Le narco-Etat : l’Etat qu’on n’a pas voulu voir venir !

Publié le 04 novembre 2024

Ces hommes ne figureront jamais dans les manuels d’économie : Charles « Lucky » Luciano, Meyer Lansky et Benjamin « Bugsy » Siegel. Pourtant ils ont inventé l’économie internationale de la drogue.

Dans les années 1920, ces jeunes immigrés liquident la mafia traditionnelle aux Etats-Unis pour imposer un nouveau modèle professionnel facilité par les ressources de la prohibition.

Après 1945 se met en place une économie mondialisée. Elle sort du cadre ancien – artistes et opiomanes – pour aller dans la rue : étudiants puis cadres supérieurs stressés et enfin population misérable en quête d’oubli. La guerre du Vietnam et 1968 créent un effet d’accélération.

Une première phase, 1950-1980, voit l’émergence de l’héroïne depuis le Sud-Est asiatique et la banalisation de la marijuana et du LSD. La deuxième, celle de l’explosion de la cocaïne depuis l’Amérique latine et des drogues de synthèses (amphétamines, opioïdes, kétamine, captagon…).

Peu à peu, des groupes révolutionnaires comme les FARC évoluent vers le trafic tandis qu’émergent des empires criminels (Escobar et les cartels) dotés d’un trésor de guerre. Ces groupes, certes en compétition violente, s’accordent sur le contrôle des pays de production. La menace « plata o plomo » (argent ou plomb) ne laisse que peu d’options aux gouvernants et fonctionnaires.

Face à ce fléau, les Etats ont été aveugles ou ont détourné le regard. Seuls les Etats-Unis ont engagé une riposte forte avec la création de la Drug Enforcement Administration (DEA) en 1973, mais les résultats n’ont pas été à la hauteur de l’investissement. Les autres Etats se sont plutôt attachés à traiter la conséquence (le trafic in situ) mais peu la cause.

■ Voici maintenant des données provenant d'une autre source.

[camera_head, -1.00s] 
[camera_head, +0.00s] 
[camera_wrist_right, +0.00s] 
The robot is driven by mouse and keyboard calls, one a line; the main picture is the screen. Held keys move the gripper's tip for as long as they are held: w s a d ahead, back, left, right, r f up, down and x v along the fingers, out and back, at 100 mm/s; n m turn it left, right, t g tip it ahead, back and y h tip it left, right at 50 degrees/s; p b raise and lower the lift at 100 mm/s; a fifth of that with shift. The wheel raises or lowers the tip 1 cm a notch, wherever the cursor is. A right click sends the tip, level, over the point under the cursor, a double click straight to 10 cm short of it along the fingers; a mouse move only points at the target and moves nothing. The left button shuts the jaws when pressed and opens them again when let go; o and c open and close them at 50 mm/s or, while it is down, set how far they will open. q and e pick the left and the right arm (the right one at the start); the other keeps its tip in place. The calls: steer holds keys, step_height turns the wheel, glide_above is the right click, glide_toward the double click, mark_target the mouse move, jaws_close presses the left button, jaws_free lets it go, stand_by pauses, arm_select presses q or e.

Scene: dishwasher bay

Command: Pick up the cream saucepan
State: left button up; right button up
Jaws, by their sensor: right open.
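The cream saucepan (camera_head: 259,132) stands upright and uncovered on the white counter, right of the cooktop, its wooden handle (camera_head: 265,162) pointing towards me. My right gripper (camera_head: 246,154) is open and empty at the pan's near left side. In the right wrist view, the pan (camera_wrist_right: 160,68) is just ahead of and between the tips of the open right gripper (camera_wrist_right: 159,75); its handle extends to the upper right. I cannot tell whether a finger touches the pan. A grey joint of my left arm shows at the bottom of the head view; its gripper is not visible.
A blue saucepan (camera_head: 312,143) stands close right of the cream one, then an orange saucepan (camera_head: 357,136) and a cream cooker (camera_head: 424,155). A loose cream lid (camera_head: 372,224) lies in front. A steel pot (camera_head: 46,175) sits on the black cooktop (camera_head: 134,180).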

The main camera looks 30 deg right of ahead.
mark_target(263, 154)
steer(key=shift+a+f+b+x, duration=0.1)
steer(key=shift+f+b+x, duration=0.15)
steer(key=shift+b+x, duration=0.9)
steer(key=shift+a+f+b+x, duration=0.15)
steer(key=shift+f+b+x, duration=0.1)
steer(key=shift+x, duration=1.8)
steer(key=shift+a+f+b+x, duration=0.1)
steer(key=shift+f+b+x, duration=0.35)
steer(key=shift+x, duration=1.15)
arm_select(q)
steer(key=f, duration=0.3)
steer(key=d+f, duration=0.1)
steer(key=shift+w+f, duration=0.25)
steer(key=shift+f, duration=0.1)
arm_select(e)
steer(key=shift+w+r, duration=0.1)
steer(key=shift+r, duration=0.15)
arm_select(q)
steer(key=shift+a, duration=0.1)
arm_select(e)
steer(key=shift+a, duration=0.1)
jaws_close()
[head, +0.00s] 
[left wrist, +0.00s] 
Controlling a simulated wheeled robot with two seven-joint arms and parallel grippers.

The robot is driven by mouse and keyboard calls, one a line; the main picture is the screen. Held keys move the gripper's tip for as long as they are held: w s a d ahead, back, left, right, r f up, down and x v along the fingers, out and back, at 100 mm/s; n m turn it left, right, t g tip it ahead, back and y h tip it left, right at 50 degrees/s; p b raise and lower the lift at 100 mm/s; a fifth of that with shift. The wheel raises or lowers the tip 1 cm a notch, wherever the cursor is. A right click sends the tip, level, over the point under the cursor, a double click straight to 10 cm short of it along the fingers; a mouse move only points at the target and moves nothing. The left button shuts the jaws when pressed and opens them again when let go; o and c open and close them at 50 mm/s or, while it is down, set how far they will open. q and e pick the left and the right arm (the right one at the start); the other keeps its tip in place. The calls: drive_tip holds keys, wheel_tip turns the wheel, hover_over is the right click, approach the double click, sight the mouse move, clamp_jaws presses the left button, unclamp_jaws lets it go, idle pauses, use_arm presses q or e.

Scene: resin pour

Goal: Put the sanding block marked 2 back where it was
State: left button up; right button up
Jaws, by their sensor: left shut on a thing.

Ainsi la lecture policière et judiciaire appliquée aujourd’hui ne correspond plus à la dimension stratégique de l’économie de la drogue qui « représenterait un marché de 400 à 500 milliards de dollars par an.[1] »

Le narco-Etat s’oppose frontalement aux gouvernements (comme en Equateur). Mais les groupes sont aussi en lutte pour le marché (comme en France). Dans ce schéma, les forces de police sont considérées comme un concurrent et non plus comme l’expression d’un pouvoir supérieur.

Il s’agit alors de repenser la lutte contre l’économie de la drogue dans une dimension nouvelle allant bien au-delà du flic et du juge mais s’inscrivant dans un cadre international combiné avec tous les moyens militaires, diplomatiques et économiques disponibles : une DEA de droit international, par exemple, alliée à une réflexion globale sur la consommation.

[1] Mickaël R. Roudaut, Marchés criminels : un acteur global, PUF ; Paris, 2010, p. 173-213.